A final software issue may be the choice of operating system. While the high end of HPC is dominated by Linux, the low end (personal or departmental) has one other option — Microsoft Windows HPC Server 2008. Almost all the systems mentioned will support a Microsoft HPC solution. As HPC moves closer to the desktop, which is still dominated by Windows, users may find that a Windows based HPC solution integrates better with their current environment. Linux is always an option as well and interoperability seems to be mantra of desktop HPC these days.
Close to Your Desk
Up until this point, we have talked about the emergence of departmental HPC where the advent of power efficient bladed systems has allowed cycles to migrate away from the data center and into the department. The need for such a move may generate some controversy. Where the resource lives, however, is not all that relevant. If space and power are available, placing a small departmental blade based cluster in the server room may make the most sense as the hardware is still under the control of a department or individual. If as is the case with many data centers, there is a shortage of resources, local placement of a small HPC resource may make the most sense.

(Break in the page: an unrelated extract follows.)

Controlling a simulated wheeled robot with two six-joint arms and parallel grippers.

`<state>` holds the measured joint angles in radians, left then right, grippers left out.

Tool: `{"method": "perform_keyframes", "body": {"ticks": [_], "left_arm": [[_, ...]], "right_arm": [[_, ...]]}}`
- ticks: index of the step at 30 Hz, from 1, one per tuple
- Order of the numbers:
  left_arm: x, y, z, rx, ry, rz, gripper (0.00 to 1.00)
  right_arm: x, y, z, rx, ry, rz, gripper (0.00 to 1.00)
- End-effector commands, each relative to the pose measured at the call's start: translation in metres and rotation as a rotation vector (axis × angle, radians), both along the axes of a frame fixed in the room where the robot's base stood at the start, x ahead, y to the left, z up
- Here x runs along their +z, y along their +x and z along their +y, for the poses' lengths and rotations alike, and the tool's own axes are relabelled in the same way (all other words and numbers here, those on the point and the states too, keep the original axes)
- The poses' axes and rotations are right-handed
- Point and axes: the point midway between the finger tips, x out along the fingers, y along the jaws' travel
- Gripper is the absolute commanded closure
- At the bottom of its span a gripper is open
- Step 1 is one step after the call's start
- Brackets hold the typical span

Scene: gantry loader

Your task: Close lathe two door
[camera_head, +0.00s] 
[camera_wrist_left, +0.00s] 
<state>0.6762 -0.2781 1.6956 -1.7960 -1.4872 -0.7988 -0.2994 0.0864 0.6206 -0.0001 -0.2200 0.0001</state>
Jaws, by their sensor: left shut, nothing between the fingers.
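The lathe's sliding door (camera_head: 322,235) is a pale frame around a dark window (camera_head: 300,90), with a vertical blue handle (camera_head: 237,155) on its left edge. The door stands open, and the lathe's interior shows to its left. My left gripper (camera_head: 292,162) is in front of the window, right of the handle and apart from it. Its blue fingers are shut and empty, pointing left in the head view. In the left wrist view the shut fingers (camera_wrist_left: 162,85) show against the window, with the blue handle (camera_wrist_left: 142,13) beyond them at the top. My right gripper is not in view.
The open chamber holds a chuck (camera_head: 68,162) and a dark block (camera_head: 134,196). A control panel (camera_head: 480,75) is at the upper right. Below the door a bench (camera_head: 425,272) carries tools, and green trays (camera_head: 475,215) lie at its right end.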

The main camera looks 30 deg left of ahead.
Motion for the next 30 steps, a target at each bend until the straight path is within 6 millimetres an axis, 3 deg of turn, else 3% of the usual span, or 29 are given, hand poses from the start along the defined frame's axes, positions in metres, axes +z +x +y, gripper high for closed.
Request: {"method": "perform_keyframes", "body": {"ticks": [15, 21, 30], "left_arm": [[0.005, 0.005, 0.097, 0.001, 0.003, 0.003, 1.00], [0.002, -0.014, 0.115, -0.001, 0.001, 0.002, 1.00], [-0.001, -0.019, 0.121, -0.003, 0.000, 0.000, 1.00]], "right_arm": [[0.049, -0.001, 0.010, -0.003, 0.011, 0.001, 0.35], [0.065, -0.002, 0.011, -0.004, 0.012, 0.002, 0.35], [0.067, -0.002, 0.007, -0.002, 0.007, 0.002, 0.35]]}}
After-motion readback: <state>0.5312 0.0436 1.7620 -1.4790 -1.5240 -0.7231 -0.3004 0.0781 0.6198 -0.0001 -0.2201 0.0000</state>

There is also the issue of how many users and how many cores. Clearly, this requirement may push a large HPC resource back into the data center, but based on application scalability this may not be an issue for many users and a local resource may work just fine. There is also the prospect that a single 8 core workstation may address the computation needs of an individual or small office. Again, it all depends on the resource loads and needs. Perhaps the only sure thing is the ever increasing core density from the CPU vendors.
In closing, the scale out of cores has created some very attractive options for “local HPC”. Indeed, application scalability, efficiently designed blades, and small foot prints have all combined with multi-core to provide some very interesting options for the HPC user. That would be you and your cluster er-ah, constellation.